Secondo un libro pubblicato di recente, però, questo risultato sarebbe il frutto di continui imbrogli durante le partite giocate da Trump. «Se Trump ha un handicap di 2.8, la Regina Elisabetta è una saltatrice con l’asta» ha scritto in “Commander in Cheat: How Golf Explains Trump” Rick Reilly, ex editorialista di Sports Illustrated. Nel libro, di cui sono stati pubblicati alcuni estratti sul New York Post, Reilly, che in passato ha giocato con Trump e che ha parlato con molte persone – dilettanti e non – che hanno giocato con lui, racconta diversi episodi in cui il presidente degli Stati Uniti ha palesemente barato giocando a golf. «Dire che Donald Trump bari è come dire che Michael Phelps nuoti» ha scritto Reilly.
Brad Faxon, ex golfista professionista, ha raccontato a Reilly che durante una partita giocata con Trump poco dopo il suo insediamento, questo abbia prima lanciato una pallina in acqua e poi, facendo finta di nulla, ne abbia lanciata un’altra: anche quella finita in acqua. A quel punto si è semplicemente diretto verso dove la pallina sarebbe dovuta cadere e l’ha posizionata lì, con le mani. Una storia simile è stata raccontata dall’attore Samuel L. Jackson, secondo cui, dopo che Trump aveva lanciato una pallina in acqua, il suo caddy avrebbe millantato di averla trovata sull’erba.
Gli imbrogli di Trump non si limiterebbero a migliorare le sue prestazioni, secondo Reilly, ma anche a peggiorare quelle degli avversari. In una partita a cui aveva partecipato anche il giornalista sportivo Mike Tirico, quest’ultimo aveva fatto un gran tiro di più di 200 metri, mandando la pallina direttamente sul green, il terreno dove si trova la buca.

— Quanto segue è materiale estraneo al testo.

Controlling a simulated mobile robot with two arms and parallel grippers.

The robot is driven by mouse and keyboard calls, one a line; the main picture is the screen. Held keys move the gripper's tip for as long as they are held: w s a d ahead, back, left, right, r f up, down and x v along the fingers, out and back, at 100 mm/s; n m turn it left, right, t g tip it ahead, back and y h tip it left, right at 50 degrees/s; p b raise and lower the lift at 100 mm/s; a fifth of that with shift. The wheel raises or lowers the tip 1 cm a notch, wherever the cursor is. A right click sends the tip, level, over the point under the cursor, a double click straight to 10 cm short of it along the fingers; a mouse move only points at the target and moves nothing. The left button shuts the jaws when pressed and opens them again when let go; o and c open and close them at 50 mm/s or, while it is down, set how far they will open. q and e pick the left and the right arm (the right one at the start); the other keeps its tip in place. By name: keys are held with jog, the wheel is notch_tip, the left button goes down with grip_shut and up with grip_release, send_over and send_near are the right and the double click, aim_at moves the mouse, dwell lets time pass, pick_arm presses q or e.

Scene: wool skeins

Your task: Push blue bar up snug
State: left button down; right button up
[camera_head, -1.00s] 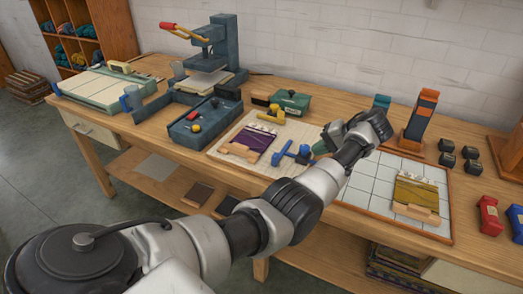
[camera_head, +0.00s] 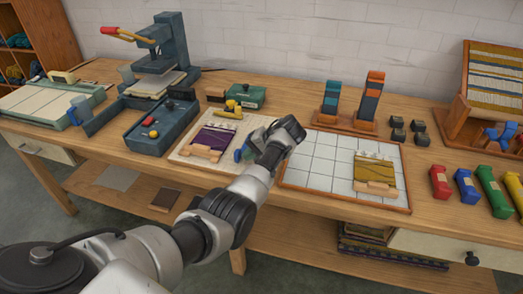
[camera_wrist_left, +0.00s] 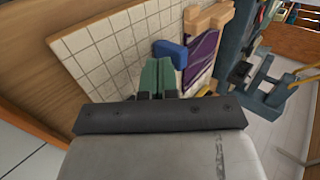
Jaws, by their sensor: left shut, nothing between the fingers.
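The blue bar (camera_head: 241,155) lies on the pale gridded board (camera_head: 186,153), just right of a purple swatch (camera_head: 220,137) with a wooden strip. In the head view it is mostly hidden by my left gripper (camera_head: 254,146). In the left wrist view the blue bar (camera_wrist_left: 170,52) sits between the purple swatch (camera_wrist_left: 202,55) and the green fingertips (camera_wrist_left: 157,64) of my left gripper. The fingers are shut and empty, low over the board and close to the bar. I cannot tell if they touch it. My right gripper is not in view.
A white tiled board (camera_head: 322,165) with a mustard swatch (camera_head: 375,170) lies to the right. A blue-grey tray (camera_head: 160,127) stands left, a green box (camera_head: 245,96) behind. Red (camera_head: 440,183) and blue (camera_head: 466,186) blocks are at far right.

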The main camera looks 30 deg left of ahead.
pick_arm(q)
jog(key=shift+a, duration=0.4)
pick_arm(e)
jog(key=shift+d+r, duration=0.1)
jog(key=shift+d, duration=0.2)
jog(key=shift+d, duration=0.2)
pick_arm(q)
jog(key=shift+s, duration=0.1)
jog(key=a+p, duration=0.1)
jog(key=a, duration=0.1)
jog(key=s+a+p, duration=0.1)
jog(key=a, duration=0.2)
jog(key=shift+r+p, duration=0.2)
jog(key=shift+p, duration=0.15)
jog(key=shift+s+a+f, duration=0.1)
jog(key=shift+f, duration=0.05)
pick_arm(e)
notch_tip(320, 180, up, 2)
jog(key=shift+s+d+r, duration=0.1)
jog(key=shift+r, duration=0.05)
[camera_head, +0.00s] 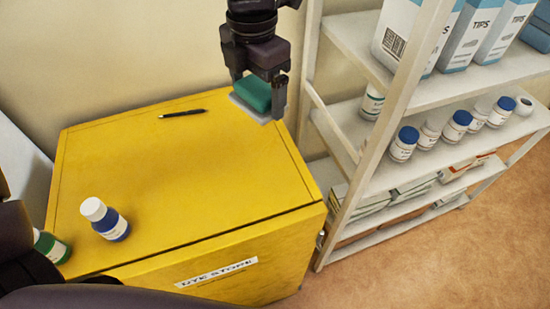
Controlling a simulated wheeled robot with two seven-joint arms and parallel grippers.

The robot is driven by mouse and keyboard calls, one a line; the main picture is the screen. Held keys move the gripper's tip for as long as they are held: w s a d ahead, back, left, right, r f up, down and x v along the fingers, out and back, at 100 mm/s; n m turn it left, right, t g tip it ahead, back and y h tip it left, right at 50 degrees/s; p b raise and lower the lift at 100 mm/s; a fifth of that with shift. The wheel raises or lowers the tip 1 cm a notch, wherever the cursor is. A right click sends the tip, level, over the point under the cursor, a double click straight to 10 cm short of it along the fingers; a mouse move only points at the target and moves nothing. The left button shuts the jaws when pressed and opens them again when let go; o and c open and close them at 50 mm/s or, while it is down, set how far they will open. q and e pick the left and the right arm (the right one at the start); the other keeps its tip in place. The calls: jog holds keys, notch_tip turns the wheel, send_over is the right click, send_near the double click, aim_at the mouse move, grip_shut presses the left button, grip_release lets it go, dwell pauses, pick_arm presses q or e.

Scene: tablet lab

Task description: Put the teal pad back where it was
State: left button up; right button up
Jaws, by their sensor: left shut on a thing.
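The teal pad (254,95), a teal block with a light grey lower layer, is between the fingers of my left gripper (257,88). The gripper is shut on it and points down from the top of the view. The pad shows over the far right corner of the yellow cabinet (190,180); I cannot tell how high it is above the top or whether it touches. My right gripper is not in view.
A black pen (182,113) lies near the cabinet's back edge. A white-capped blue bottle (108,222) and a green bottle (50,246) stand at the front left. A white shelf rack (385,115) with bottles and boxes stands close on the right. The cabinet top's middle is clear.

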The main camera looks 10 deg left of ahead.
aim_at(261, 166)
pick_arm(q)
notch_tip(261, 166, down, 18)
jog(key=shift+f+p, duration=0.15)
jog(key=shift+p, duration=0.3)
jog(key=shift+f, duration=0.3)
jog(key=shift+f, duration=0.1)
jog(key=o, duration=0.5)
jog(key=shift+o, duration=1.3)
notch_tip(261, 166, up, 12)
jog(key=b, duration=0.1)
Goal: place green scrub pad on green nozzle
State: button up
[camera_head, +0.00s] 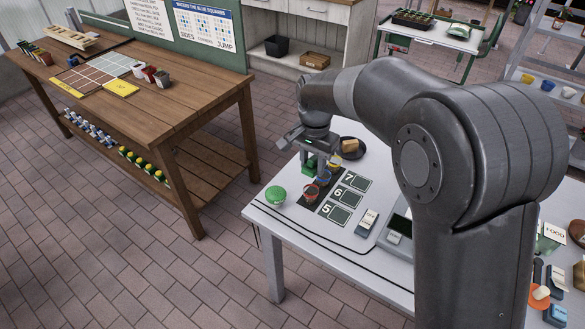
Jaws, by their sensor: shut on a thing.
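My gripper (313,155) is over the back part of the white table, pointing down, shut on a small green thing that looks like the green scrub pad (310,164). It is small and partly covered by the fingers. Near it is a dark strip (324,202) with a red-rimmed piece (311,191), a blue-rimmed piece (323,178) and a yellow piece (335,161). I cannot make out the green nozzle separately; the gripper may hide it. A round green-topped thing (275,194) stands apart near the table's left corner.
Number cards (341,214) marked 5, 6 and 7 lie right of the strip. A dark plate with a tan block (350,147) is behind. A small white device (367,221) stands on the right. My arm hides much of the table's right side. A wooden workbench (150,90) stands left.

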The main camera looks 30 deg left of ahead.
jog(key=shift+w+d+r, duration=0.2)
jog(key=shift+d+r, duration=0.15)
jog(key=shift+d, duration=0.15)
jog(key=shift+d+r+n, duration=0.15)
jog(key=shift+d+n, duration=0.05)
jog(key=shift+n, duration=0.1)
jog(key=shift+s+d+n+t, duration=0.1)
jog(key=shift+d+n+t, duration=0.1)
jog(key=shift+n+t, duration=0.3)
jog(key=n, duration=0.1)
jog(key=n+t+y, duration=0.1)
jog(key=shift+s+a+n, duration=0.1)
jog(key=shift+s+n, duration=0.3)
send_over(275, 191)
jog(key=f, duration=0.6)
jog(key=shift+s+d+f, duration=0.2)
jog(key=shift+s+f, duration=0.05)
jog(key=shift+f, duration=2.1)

Una volta arrivato lì, però, trovò la pallina in una zona sabbiosa, a circa 15 metri dalla buca. Più tardi il caddy di Trump lo avvicinò e gli confessò che la pallina era finita a poco più di 3 metri dalla buca, e che era stato proprio Trump a buttarla nella sabbia.
Non è la prima volta che si parla delle scorrettezze di Trump sui campi da golf, e già in passato in parecchi avevano espresso dubbi sulla veridicità del suo handicap. Nel 2015 Mark Mulvoy, ex direttore di Sports Illustrated, raccontò al Washington Post che una volta, negli anni Novanta, vide Trump aggiustarsi una pallina a suo piacimento vicino alla buca. Quando glielo fece notare, Trump gli rispose: «Ah, quelli con cui gioco io barano in continuazione. Devo barare anche io per stare al loro passo».

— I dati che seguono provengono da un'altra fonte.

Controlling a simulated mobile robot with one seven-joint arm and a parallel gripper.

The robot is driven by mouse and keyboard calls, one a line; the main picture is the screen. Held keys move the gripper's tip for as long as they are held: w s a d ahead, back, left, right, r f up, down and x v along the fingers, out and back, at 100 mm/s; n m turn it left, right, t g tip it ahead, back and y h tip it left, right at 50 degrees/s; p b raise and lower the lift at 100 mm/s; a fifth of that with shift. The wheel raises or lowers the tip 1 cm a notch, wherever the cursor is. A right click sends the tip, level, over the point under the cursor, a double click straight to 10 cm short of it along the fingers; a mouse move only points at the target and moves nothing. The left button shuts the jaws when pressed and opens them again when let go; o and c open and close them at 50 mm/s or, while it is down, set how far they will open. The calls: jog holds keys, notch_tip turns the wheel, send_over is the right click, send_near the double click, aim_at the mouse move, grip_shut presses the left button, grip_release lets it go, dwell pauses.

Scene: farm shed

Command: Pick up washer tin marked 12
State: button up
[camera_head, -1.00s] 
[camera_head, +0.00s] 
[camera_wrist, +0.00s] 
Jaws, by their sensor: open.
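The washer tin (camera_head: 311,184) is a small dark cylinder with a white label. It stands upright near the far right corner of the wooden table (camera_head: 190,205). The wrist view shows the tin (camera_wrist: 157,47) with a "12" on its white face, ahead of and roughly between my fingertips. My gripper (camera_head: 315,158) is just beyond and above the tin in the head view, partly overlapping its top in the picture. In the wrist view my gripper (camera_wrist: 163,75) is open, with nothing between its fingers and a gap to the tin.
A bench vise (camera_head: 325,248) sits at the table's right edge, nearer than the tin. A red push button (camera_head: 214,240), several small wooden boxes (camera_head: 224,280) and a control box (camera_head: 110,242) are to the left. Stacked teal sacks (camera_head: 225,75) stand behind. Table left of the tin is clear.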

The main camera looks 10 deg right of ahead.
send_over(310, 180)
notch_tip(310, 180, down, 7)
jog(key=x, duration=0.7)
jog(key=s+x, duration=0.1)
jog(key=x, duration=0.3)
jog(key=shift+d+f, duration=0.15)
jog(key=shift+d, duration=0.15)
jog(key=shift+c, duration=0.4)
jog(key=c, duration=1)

Quando uscì l’articolo Trump rispose negando di aver mai giocato con Mulvoy, e addirittura di conoscerlo: «Io non sposto le palline», disse. «Non ne ho bisogno. Ci sono molte poche persone in grado di potermi battere a golf». Altre storie simili erano state raccontate in passato da diverse altre persone, come il pugile Oscar De La Hoya, il cantante Alice Cooper e la golfista Suzann Pettersen, che lo scorso anno ha detto al quotidiano norvegese VG che Trump «bara da morire».
«Bara ai massimi livelli. Bara quando lo guardano, e bara quando non lo guardano. Bara che ti piaccia o no. Bara perché è così che lui gioca a golf. Se vai a giocare a golf con lui, lui bara», ha detto Reilly nel suo libro, aggiungendo che le scorrettezze di Trump non riguarderebbero solo il gioco. Trump, racconta Reilly, viola anche costantemente le norme di comportamento che si dovrebbero tenere sui campi da golf, per esempio non togliendosi il cappello né quando stringe la mano agli avversari al termine delle partite, né quando entra nella sede di un circolo (forse preoccupato che il sudore gli abbia rovinato la sua precaria acconciatura), e attraversando il green con il cart: che è un po’ come «appendere il bucato nella Cappella Sistina», dice Reilly.
Le scorrettezze riguardano anche il modo in cui gestisce i campi di sua proprietà, a cui a avrebbe fatto avere valutazioni esagerate. Nel campo di Bedminster, nel New Jersey, ha fatto mettere una targa con una frase dell’architetto Tom Fazio che recita “Questo è il miglior progetto che abbia mai realizzato”. Ma anche in questo caso è un’esagerazione: «Non credo di averla detta esattamente in quel modo», ha detto Fazio. Nel campo che si trova in Virginia, invece, tra la 14esima e la 15esima buca c’è un monumento in memoria della Guerra civile, che ricorda ai golfisti che passano di là tutti i soldati che sono morti esattamente in quel punto. Peccato che non ci sia nessuna prova storica di battaglie avvenute lì.